> _EXERCISE TASK_: Among the lines below, how many carry the string "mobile"? Reply with a number and nothing else.

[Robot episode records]
= = =
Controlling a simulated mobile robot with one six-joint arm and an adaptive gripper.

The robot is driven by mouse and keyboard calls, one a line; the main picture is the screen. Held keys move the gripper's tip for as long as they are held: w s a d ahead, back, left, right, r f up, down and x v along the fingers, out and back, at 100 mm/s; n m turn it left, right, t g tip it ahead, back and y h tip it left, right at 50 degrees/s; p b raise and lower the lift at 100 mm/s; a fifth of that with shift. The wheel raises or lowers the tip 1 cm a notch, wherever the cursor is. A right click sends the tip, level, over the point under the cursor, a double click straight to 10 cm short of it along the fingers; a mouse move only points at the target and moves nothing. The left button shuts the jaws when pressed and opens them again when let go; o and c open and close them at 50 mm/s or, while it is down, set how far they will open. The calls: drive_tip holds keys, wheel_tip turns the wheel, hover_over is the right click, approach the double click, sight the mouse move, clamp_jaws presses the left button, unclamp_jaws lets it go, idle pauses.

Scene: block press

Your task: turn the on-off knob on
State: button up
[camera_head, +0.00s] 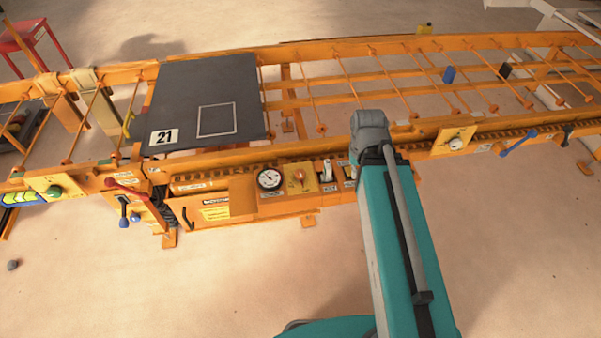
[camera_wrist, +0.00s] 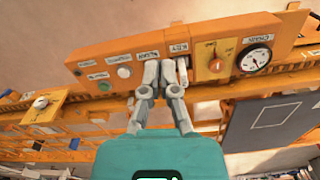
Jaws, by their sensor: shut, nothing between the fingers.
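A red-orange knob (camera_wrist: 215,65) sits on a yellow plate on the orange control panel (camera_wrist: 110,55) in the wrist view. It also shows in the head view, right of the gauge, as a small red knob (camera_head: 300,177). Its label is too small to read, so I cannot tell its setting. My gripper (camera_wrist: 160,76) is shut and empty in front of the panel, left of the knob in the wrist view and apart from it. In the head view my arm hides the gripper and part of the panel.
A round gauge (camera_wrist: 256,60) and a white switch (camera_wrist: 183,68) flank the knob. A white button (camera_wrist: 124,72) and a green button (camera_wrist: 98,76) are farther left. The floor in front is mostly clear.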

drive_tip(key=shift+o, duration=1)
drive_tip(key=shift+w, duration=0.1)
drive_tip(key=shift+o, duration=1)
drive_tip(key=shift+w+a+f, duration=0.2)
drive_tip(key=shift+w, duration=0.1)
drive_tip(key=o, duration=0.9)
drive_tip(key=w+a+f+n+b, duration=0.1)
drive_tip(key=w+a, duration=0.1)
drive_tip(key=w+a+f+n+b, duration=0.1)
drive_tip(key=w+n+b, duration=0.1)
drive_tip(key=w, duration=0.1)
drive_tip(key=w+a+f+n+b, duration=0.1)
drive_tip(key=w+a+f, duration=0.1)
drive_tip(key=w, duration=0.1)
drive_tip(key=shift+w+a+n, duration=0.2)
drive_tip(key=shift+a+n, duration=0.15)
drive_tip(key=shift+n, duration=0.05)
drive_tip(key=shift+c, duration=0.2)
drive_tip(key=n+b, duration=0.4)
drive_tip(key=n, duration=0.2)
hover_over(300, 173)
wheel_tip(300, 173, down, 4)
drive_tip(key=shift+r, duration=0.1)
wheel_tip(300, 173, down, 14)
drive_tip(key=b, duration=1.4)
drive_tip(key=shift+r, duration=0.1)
= = =
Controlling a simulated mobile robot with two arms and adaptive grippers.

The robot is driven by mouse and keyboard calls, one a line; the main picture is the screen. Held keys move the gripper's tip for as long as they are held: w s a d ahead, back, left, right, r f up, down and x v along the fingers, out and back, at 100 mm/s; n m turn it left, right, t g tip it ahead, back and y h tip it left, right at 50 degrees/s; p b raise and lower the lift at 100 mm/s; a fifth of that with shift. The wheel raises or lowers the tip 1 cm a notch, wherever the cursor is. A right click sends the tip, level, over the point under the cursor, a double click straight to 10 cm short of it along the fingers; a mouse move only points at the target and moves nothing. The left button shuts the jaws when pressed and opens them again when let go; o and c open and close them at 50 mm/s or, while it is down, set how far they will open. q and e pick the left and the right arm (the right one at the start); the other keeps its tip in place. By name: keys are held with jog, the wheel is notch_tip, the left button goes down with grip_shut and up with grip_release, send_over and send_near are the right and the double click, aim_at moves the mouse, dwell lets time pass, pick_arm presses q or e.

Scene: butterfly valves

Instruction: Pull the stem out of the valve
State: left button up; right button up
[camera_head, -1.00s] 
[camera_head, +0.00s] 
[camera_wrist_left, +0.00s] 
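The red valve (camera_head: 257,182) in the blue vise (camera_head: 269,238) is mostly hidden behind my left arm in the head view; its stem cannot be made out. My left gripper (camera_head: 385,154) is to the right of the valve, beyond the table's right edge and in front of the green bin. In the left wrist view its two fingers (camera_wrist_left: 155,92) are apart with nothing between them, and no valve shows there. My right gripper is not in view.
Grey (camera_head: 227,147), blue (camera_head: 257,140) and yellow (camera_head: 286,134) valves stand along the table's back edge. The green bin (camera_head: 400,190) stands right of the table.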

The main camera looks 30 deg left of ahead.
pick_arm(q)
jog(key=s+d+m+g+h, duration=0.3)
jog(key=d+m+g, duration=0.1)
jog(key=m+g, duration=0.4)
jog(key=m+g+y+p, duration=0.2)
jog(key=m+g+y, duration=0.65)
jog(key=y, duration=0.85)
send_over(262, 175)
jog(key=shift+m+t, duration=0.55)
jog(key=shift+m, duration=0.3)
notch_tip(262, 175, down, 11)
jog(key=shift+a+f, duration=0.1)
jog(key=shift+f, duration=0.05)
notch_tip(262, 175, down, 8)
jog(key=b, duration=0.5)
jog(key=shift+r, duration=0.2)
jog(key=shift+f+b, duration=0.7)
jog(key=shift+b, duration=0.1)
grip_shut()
= = =
> _SOLUTION TO THE EXERCISE_: 2